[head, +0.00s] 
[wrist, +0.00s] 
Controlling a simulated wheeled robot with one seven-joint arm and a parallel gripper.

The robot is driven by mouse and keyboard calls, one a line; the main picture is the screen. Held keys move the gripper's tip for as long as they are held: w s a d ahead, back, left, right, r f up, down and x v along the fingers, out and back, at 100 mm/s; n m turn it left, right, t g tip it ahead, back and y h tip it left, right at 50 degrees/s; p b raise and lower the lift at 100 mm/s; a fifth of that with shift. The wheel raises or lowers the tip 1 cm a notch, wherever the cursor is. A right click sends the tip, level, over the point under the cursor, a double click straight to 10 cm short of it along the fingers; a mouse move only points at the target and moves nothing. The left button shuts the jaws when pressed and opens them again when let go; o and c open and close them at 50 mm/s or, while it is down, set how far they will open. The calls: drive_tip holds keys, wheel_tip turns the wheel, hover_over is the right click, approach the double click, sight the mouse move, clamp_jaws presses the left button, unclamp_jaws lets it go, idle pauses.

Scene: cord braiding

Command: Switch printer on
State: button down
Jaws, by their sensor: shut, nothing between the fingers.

-- -- --

§ **Challenge**
Give the listing again, word for word.

§ **Solution to this exercise**
[head, +0.00s] 
[wrist, +0.00s] 
Controlling a simulated wheeled robot with one seven-joint arm and a parallel gripper.

The robot is driven by mouse and keyboard calls, one a line; the main picture is the screen. Held keys move the gripper's tip for as long as they are held: w s a d ahead, back, left, right, r f up, down and x v along the fingers, out and back, at 100 mm/s; n m turn it left, right, t g tip it ahead, back and y h tip it left, right at 50 degrees/s; p b raise and lower the lift at 100 mm/s; a fifth of that with shift. The wheel raises or lowers the tip 1 cm a notch, wherever the cursor is. A right click sends the tip, level, over the point under the cursor, a double click straight to 10 cm short of it along the fingers; a mouse move only points at the target and moves nothing. The left button shuts the jaws when pressed and opens them again when let go; o and c open and close them at 50 mm/s or, while it is down, set how far they will open. The calls: drive_tip holds keys, wheel_tip turns the wheel, hover_over is the right click, approach the double click, sight the mouse move, clamp_jaws presses the left button, unclamp_jaws lets it go, idle pauses.

Scene: cord braiding

Command: Switch printer on
State: button down
Jaws, by their sensor: shut, nothing between the fingers.

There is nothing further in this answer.